Silverthorne sued over trail expansion
Summit Daily News
Several Silverthorne residential property owners filed a lawsuit late last week against the Town of Silverthorne concerning the right to build a new Blue River Trail segment along easements on their private, riverside property.
Plaintiffs include 14 owners of eight lots in the Blue Mesa subdivision and six owners of four lots in the Willow Grove subdivision. They claim the town doesn’t have the authority to build a proposed hard surface recreation pathway from Town Hall to the Willow Grove Open Space on their private property. The trail is expected to cost between $500,000 and $1.5 million, depending on its design and where it is installed. A $500,000 Great Outdoors Colorado grant has been awarded for the project.
According to the lawsuit, Blue Mesa subdivision maps from half a century ago – prior to the town’s incorporation – show an easement running approximately from the middle of the Blue River onto the banks in the riverside properties, but the maps’ text states that “easements are dedicated to the public for the installation, use and maintenance of public utilities services, drainage facilities and public walkways.”
Plaintiffs believe “the purpose and intent of the public walkway easement was to afford fishermen and other pedestrians walkway access to the river,” according to the lawsuit.
Charlie Crowley, a Blue Mesa resident and plaintiff, said he and his neighbors are currently OK with the soft surface “social trail” as it exists – a 1-foot to 2-foot trail along the river – even though it meanders outside the easement. He said it’s generally used for fishing access, dog walking and occasional hikers or commuters.
“These backyards have remained essentially wild and natural, except for the narrow dirt trail,” the lawsuit states. “This is the first governmental attempt to modify a trail whose existence has been well established for nearly half a century.”
Crowley contends that the riverside easement belongs to the property owners, as their property lines extend into the river.
The Willow Grove neighborhood doesn’t have an easement provision like Blue Mesa’s, plaintiffs argue. Two easements exist, but neither includes language of public walkways, bike paths or other non-owner accesses. But Crowley said there’s an improved soft surface trail running between the river and the riverside homes.
According to the lawsuit, property owners have unanimously rejected the town’s requests for cooperation because they believe the construction design is outside of the easement’s provisions.

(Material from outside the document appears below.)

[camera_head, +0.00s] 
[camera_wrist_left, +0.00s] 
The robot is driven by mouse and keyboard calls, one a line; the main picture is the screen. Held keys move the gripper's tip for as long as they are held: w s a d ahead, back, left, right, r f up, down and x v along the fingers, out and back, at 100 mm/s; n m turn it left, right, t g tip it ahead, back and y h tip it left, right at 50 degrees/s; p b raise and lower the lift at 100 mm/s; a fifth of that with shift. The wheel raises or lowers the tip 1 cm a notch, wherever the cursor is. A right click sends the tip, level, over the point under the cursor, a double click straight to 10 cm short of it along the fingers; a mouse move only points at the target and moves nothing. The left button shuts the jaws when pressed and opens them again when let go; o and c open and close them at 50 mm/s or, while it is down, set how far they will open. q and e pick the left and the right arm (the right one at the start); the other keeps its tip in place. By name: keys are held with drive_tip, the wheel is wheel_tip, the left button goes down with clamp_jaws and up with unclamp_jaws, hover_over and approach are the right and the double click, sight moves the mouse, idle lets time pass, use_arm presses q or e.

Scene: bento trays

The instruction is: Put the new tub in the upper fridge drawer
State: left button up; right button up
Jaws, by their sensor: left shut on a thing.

Crowley said there’s more at risk than the safety and security of the residential properties when increased recreational usage occurs on the improved trail. Proposed construction scenarios could mean chopping old growth trees along the riverbank to install asphalt trail, effects on wetland habitat and aquatic life if a boardwalk is constructed, access by property owners to their river banks, effects on property value – and more. Residents along a section of trail paved in the 1980s upstream from Crowley’s home are experiencing the safety and security concerns, he said.
Residents have suggested alternatives, Crowley said, such as building on the west bank, where the property is zoned as commercial use. Or improving the trail’s existing path along residential streets.
According to the lawsuit, the town’s master plan shows the contended segment as running along both sides of the river. On the west bank, “commercial property owners and business proprietors would welcome the traffic of residents and visitors,” the lawsuit states.
Crowley said he and his neighbors are more willing to concede on roadside property than riverside property.
The town has no comment yet on the pending litigation.
“We’ve not yet conferred with the town attorney on the matter, and thus will not be providing any public comment at this time,” said Town of Silverthorne spokesman Ryan Hyland.
Town officials have 20 days from Feb. 3 to file a response.